2012 National Cotton States Arthropod Pest Management Working Group meeting

The National Cotton States Arthropod Pest Management Working Group (NCSAPMWG) is a collaboration of entomologists from land-grant universities specializing in management of arthropod pests of cotton, corn, soybean, grain sorghum, and wheat in all cotton producing states from California to Virginia. Originally, the group convened for the first meeting in 1978 in Orlando, FL, and was called the “1978 National Cotton Pest Management Seminar.”

The first meeting involved 34 university scientists from across the Cotton Belt to discuss IPM strategies to manage yield limiting insect pests of cotton, especially the Heliothine complex. Over the years, the focus of the group has been primarily on Integrated Pest Management (IPM) and all of its supporting technologies.
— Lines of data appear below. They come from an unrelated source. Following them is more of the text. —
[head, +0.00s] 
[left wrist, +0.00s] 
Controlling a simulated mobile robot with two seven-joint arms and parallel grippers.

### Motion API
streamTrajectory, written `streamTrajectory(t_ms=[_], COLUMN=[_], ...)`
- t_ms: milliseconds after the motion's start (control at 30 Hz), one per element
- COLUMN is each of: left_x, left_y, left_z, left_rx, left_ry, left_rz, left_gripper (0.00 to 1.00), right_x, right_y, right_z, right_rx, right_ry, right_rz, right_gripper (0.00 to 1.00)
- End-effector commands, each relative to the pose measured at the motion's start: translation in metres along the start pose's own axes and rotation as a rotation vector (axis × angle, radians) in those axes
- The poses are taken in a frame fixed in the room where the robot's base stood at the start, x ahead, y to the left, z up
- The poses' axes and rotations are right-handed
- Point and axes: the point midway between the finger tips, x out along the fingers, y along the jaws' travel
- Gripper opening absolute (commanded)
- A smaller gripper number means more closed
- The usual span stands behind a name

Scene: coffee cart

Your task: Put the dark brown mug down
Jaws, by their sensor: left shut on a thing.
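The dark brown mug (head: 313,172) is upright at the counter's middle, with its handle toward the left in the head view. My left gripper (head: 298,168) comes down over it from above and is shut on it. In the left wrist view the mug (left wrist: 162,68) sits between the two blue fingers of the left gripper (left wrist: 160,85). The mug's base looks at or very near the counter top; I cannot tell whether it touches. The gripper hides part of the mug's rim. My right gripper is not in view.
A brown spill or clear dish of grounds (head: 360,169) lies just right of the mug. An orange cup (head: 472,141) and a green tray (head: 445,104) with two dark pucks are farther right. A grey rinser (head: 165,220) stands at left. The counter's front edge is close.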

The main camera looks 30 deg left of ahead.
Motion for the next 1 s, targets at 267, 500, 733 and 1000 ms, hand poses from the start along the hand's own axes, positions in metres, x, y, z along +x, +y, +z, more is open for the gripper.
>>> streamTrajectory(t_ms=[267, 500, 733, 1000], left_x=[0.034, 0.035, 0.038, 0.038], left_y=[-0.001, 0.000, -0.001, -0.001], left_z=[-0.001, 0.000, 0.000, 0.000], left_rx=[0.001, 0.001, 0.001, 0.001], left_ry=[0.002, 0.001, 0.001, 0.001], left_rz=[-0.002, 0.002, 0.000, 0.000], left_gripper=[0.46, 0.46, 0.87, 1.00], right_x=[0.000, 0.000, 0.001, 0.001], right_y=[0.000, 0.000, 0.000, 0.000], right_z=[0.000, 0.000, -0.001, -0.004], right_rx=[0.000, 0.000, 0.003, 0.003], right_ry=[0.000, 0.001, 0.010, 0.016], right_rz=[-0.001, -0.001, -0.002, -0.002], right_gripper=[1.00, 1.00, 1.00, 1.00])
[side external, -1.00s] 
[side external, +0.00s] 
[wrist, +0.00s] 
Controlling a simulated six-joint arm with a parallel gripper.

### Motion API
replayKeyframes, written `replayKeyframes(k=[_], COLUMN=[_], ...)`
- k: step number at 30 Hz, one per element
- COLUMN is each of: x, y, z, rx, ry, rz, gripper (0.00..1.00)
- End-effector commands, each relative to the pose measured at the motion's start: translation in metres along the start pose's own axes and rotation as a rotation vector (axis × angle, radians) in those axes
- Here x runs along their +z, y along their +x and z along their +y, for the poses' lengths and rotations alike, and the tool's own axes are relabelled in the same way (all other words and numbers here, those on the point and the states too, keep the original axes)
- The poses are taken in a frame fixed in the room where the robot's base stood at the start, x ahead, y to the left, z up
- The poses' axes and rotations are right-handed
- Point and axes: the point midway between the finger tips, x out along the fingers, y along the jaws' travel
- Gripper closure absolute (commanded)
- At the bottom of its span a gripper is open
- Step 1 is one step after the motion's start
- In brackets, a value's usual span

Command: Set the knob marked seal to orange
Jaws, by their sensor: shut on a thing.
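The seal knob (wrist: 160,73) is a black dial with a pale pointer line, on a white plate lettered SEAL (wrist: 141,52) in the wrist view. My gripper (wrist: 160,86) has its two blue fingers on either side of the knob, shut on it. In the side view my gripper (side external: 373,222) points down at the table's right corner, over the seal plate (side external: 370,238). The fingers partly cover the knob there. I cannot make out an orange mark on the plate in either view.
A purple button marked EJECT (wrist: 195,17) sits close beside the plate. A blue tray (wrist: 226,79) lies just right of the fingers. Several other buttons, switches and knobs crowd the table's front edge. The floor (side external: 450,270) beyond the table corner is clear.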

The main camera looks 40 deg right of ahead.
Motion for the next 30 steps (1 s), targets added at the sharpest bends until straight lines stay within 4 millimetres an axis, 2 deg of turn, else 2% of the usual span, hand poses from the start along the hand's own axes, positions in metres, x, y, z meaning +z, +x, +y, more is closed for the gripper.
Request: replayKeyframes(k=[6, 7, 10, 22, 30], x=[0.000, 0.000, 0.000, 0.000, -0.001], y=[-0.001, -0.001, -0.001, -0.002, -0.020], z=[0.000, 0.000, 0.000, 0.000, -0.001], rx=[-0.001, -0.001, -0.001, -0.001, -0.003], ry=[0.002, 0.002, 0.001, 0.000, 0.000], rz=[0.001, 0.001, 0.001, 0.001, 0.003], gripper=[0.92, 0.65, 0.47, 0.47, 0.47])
Although the original focus of the meeting was on arthropod pests of cotton across the Cotton Belt, the introduction of transgenic Bt crops in 1996 renewed interests in cross-commodity strategies of management.

With the approval of the “Natural Refuge” concept for cotton by US-EPA in 2008, the group voted unanimously to expand the original cotton meeting to include entomologists from cotton producing states with expertise in non-cotton commodities, specifically corn and soybean. Today the group still meets annually and is made up of 35-45 entomologists from land-grant universities with expertise in all broad-acre crops traditionally grown in the southern United States. The makeup of the group that attends the meeting has always and will continue to include entomologists from all of the cotton producing regions of the U.S. through special invitation only by the designated organizer and committee.

Importantly, the agendas discussed each year are developed independently by the membership of the group. While representatives of private industry support and attend the meeting, all discussions are led and managed by the participating university entomologists. The independence of this group has been critical to the free flow of ideas among its participants and for industry representatives to be made aware of issues and learn how to better steward insecticides and traits for the betterment of the agricultural community.